Robot control records
====

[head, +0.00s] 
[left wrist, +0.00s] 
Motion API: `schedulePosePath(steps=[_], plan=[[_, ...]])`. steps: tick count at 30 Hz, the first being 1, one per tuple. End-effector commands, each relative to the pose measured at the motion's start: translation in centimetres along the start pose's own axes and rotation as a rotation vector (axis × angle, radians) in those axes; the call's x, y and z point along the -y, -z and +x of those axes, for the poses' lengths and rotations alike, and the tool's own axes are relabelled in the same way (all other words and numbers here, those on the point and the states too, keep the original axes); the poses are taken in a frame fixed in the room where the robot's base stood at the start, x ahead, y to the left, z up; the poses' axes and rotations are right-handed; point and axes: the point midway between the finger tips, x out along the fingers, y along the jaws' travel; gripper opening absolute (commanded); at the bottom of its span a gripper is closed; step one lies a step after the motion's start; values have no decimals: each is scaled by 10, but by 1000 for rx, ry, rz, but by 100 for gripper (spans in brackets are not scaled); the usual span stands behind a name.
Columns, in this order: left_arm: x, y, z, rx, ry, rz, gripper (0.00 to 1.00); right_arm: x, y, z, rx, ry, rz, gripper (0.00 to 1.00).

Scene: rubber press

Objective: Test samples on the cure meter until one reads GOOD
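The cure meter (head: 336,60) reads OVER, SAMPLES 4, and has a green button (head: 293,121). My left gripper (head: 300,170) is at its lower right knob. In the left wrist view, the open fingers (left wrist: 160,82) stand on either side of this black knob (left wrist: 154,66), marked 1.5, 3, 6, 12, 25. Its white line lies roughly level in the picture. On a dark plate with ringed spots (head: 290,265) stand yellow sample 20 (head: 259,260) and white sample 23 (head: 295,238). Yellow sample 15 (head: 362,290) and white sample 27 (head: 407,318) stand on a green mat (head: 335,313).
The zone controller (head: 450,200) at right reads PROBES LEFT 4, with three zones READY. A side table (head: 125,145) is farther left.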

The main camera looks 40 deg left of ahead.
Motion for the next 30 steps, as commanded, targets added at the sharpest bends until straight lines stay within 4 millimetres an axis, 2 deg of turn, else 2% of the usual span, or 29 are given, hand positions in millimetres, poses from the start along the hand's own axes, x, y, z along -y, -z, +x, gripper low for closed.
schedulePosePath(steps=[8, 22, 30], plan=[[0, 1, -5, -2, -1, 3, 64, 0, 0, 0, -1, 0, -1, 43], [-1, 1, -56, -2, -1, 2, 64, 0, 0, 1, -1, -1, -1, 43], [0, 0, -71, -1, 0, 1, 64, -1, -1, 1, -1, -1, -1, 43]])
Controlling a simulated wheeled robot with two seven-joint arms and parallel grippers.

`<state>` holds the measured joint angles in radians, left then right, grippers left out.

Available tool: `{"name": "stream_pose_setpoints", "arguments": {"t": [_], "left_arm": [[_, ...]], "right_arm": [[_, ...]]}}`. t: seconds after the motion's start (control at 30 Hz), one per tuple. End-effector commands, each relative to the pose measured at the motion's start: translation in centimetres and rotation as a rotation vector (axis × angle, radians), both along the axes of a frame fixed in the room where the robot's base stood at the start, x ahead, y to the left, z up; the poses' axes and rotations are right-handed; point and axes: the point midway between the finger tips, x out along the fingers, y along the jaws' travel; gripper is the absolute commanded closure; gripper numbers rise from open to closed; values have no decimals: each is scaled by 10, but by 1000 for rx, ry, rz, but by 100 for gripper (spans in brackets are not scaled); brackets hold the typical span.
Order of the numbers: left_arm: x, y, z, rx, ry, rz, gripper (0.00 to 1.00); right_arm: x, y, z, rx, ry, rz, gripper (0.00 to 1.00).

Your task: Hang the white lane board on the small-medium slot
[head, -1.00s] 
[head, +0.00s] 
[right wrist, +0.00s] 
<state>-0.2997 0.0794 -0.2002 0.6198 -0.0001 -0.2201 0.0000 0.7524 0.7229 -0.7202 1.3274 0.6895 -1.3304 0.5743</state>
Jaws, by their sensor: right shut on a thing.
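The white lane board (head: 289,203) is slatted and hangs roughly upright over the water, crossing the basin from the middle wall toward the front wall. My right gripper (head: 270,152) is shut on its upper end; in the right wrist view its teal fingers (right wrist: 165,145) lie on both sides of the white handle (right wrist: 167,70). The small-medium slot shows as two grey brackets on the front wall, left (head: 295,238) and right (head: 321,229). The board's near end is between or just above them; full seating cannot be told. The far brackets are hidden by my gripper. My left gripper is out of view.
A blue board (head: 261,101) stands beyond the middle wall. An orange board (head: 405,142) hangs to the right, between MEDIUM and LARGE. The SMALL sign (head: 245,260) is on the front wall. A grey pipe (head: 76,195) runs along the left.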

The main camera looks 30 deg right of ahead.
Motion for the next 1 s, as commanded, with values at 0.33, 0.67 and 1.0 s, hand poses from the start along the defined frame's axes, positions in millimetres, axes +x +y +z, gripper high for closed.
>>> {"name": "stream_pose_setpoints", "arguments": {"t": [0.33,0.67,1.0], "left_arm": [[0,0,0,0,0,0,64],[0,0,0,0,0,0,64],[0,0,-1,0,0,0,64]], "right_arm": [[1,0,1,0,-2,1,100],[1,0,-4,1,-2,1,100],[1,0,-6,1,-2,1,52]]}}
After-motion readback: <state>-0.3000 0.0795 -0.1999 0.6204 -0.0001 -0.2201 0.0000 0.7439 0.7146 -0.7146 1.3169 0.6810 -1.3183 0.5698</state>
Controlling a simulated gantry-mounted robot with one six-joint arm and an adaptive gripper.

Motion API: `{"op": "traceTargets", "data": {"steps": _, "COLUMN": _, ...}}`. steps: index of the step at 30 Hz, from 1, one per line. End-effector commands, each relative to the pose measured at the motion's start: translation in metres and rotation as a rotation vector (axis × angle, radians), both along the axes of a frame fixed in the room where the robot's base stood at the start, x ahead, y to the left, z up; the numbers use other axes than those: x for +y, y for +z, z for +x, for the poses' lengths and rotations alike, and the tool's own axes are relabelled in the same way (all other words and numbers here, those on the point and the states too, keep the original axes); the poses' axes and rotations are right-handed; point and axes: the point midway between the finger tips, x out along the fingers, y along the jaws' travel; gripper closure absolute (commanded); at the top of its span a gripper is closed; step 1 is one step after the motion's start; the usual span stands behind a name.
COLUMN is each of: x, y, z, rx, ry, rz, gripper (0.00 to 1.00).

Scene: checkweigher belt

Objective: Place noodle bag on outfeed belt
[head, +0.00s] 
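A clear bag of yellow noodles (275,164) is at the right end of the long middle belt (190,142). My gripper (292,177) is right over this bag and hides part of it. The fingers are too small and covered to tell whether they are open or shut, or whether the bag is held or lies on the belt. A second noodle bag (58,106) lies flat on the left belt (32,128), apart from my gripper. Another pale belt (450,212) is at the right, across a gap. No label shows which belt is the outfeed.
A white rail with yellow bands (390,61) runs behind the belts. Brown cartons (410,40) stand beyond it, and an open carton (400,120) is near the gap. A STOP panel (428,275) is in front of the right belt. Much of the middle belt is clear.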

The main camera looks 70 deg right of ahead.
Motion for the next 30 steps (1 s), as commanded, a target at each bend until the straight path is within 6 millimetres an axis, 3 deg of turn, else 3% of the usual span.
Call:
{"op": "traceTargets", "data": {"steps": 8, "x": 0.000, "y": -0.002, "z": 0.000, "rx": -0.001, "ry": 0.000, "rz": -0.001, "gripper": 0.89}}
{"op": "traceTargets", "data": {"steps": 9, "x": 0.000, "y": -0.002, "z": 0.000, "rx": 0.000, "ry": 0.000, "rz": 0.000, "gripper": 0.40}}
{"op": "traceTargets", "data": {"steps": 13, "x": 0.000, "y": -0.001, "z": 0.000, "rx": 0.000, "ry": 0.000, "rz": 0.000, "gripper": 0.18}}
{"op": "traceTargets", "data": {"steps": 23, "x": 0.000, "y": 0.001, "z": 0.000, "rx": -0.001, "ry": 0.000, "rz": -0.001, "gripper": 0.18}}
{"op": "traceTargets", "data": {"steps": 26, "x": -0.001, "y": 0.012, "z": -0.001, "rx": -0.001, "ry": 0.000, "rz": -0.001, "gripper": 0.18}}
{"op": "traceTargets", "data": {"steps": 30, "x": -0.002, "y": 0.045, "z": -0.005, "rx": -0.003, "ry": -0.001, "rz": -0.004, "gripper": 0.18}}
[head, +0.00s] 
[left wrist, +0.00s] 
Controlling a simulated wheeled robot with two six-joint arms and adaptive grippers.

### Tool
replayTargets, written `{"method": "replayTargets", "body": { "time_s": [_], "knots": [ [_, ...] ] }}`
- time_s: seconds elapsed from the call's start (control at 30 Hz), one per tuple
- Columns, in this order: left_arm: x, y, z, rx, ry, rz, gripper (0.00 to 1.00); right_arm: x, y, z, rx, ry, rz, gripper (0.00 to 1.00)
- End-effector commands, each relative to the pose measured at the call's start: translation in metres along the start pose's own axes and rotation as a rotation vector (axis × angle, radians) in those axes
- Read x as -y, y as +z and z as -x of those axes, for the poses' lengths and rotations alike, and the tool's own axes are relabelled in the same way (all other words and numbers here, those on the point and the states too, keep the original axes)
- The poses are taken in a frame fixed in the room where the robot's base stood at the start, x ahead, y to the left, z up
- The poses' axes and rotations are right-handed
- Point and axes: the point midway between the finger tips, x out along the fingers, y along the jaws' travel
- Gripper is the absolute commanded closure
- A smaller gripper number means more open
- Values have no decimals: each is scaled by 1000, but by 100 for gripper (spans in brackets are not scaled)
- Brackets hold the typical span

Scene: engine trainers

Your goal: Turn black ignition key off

====

Your instructions ▸
Give back exactly the lines from the line that has "Motion for the next 30 steps, as" to the line that has "grippers left out.", both included, and leave out all others.

Exercise solution ▸
Motion for the next 30 steps, as commanded, targets added at the sharpest bends until straight lines stay within 4 millimetres an axis, 2 deg of turn, else 2% of the usual span, or 29 are given, hand positions in millimetres, poses from the start along the hand's own axes, x, y, z along -y, -z, +x, gripper low for closed.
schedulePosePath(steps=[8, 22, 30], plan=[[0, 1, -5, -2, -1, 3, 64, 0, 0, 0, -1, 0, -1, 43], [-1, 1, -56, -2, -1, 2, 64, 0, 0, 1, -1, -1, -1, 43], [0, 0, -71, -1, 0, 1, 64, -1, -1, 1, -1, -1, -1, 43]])
Controlling a simulated wheeled robot with two seven-joint arms and parallel grippers.

`<state>` holds the measured joint angles in radians, left then right, grippers left out.

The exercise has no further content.